The second volume of the Cambridge History of Russia covers the ‘imperial era’, in other words the years between Peter I’s assumption of power and the revolution of 1917.
As is true of almost all attempts at periodisation in history, this division has its problems. For example, peasants were the overwhelming majority of the empire’s population in 1917, as in 1689. The history of the Russian peasantry obviously neither began in 1689 nor ended in 1917. The enserfment of the peasantry was largely concluded in the century before Peter’s accession. The destruction of the peasant world as it had existed in the imperial era came less in the revolution of 1917 than during Stalin’s era of collectivisation and ruthless industrialisation.
Nevertheless, if one is to divide up Russian history into three volumes then defining the dates of volume two as 1689 to 1917 is much the best option.

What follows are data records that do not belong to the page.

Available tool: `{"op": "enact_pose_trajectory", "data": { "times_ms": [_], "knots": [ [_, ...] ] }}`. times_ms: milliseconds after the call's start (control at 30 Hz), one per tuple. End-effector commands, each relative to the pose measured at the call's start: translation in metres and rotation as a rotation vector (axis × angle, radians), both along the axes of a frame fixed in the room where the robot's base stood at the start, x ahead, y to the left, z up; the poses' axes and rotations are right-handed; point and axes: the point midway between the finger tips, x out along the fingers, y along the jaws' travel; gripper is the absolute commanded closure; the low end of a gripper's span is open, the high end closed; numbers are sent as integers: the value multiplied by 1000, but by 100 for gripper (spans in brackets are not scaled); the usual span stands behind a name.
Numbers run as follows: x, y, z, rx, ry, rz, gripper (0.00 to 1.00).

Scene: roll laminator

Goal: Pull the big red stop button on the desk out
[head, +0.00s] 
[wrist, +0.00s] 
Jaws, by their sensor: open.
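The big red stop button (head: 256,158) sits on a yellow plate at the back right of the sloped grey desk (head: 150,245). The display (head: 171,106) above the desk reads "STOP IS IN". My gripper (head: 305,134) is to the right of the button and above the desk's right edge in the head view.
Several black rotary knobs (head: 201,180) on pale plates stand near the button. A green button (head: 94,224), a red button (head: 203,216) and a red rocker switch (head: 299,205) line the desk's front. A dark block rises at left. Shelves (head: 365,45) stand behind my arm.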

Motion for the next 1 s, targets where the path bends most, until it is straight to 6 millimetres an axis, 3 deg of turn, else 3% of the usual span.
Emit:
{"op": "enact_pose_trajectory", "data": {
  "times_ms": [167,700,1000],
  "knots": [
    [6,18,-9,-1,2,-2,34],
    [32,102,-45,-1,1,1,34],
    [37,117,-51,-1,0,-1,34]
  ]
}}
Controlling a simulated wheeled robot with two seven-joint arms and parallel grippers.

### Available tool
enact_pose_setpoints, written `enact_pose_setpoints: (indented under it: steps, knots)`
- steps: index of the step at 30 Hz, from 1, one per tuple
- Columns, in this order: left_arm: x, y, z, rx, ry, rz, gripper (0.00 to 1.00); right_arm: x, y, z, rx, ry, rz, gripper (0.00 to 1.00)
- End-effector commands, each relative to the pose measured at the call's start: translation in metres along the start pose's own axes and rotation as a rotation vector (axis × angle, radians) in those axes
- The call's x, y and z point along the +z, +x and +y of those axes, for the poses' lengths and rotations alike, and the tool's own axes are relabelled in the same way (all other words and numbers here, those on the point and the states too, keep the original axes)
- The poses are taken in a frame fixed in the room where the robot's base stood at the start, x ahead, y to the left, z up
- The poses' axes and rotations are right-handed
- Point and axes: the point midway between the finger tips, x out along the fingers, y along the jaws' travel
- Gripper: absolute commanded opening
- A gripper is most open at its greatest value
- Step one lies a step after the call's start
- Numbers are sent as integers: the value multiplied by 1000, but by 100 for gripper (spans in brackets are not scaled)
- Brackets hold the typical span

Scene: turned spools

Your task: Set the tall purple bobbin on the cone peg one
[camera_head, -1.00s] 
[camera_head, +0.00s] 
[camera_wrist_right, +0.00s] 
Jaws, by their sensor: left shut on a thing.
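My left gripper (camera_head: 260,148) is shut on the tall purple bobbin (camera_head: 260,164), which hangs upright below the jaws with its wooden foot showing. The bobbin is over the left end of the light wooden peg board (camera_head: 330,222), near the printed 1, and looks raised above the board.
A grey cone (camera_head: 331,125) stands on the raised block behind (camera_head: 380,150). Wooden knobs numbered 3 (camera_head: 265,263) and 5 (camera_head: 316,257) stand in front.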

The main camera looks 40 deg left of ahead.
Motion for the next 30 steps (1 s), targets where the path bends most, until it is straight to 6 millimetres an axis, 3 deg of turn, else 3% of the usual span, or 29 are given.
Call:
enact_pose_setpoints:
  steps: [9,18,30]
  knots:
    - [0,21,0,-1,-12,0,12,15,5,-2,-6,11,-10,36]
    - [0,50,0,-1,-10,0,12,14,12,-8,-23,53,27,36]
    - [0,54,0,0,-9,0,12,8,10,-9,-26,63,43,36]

In formal terms, this volume’s title (Imperial Russia) accurately defines the period between Russia’s proclamation as an empire under Peter I and the fall of the Romanov dynasty and empire in March 1917. More importantly, this era is united by a number of crucial common characteristics. Of these, the most significant were probably the empire’s emergence as a core member of the European concert of great powers and the full-scale Westernisation of the country’s ruling elites. These two themes are the great clichés of modern Russian history-writing: like most such clichés they are broadly true in my opinion.